I have been lucky in that I have never had a hard disk crash. However every disk will fail at some point and this can happen even when it is fairly new. Perhaps you have so far been lucky too, but you can be pretty sure that one day your luck will run out. Backups are only an optional extra if you do not mind losing all your data, otherwise they are a must. If at all possible you should keep an off site copy of essential data.
§6. Addendum. Since writing this article I have set up a similar system for a friend of mine who is a professional photographer. In his case we used the eSATA version with a basic card for his Mac Pro. Installation was very straightforward. There are some interesting differences between the two racks.

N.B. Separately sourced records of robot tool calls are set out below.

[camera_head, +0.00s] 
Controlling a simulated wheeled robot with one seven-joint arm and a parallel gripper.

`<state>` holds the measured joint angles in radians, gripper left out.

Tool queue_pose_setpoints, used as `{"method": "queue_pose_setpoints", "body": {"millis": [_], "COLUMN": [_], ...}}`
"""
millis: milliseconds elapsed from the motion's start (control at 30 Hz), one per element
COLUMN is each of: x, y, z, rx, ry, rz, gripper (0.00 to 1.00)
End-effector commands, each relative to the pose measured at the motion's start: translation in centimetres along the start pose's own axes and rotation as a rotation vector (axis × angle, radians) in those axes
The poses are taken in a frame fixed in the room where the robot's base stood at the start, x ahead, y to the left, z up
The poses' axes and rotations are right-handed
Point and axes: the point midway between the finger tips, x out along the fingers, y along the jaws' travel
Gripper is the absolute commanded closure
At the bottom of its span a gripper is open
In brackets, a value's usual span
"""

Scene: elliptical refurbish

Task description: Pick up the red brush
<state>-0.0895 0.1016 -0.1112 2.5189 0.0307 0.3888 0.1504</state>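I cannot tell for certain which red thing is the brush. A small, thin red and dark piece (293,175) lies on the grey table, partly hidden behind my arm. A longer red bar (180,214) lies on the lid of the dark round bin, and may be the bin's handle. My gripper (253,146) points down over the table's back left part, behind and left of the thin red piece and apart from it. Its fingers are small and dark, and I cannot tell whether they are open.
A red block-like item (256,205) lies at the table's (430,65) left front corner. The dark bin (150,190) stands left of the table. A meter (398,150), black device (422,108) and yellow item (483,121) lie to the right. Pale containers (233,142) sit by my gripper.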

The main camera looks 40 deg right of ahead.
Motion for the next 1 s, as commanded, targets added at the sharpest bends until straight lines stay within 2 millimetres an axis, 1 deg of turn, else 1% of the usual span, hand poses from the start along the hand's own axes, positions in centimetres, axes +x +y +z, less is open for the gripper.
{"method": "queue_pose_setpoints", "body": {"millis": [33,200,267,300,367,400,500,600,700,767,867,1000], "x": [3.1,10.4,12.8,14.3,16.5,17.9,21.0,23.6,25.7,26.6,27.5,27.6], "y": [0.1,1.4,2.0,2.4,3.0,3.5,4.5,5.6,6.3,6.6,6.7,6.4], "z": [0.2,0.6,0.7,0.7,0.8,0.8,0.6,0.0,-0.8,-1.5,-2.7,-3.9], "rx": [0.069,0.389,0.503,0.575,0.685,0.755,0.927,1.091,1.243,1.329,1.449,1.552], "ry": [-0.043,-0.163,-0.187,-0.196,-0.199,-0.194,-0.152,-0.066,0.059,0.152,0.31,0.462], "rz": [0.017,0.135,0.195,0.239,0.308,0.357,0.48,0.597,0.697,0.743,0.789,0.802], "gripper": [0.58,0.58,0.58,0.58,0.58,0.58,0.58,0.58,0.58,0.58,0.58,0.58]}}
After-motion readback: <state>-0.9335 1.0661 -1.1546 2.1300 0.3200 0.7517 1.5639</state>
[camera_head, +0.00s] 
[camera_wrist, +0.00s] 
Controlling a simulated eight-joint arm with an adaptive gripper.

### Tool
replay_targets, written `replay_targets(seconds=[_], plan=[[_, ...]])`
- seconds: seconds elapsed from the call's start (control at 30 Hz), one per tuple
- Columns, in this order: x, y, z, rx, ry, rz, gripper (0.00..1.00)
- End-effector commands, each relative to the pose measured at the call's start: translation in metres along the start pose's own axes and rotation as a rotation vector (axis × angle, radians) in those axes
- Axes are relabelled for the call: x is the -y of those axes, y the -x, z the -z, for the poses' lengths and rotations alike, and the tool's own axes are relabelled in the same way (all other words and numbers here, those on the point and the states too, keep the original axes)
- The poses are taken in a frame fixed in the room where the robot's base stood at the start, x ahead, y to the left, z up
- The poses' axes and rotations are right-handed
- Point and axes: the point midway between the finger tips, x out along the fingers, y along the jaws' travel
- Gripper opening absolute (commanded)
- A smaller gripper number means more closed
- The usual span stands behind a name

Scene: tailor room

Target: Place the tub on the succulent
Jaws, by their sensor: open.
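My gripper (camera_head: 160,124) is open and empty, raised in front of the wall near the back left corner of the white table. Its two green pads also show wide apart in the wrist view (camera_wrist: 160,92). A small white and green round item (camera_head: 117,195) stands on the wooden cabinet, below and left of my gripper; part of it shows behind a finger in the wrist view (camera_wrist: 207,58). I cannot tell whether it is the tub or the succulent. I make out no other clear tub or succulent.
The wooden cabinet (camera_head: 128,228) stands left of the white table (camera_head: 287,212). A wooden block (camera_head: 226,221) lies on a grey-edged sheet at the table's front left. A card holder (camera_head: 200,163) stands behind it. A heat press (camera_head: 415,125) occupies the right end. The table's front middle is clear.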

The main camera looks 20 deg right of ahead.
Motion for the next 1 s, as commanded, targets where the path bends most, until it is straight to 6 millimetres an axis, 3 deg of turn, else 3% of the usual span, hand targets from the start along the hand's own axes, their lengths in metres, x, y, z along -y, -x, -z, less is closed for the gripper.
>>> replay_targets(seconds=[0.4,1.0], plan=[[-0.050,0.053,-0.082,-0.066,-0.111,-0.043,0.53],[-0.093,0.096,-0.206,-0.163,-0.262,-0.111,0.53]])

Physically they look exactly the same (the same case is used) but the eSATA version does not have fans. It is also possible to eject the disks individually (it is mainly for this reason that my friend chose this version). In terms of speed of data transfer my impression (and it is no more than that) is that there is not a great deal of difference in practice, with the eSATA being perhaps a little faster when a single file is being transferred.
For this set up we used two master disks, one holds the Raw data and the other the adjusted versions. There are then two backup disks for each of the masters, an A and a B version. I wrote some scripts that automate much of the process. For example one script can be used to mirror the structure of the Raw disk onto the Processed one. Once a file is worked on and perhaps saved in a different format the copied version can be deleted and will not be recopied by the script. At any given time the rack has either the A pair of backup disks or the B pair and the other is off site. I have now bought an extra disk for my own system and set it up in exactly the same way.

Note: This article was written in 2010 so some things have changed but the principles still apply.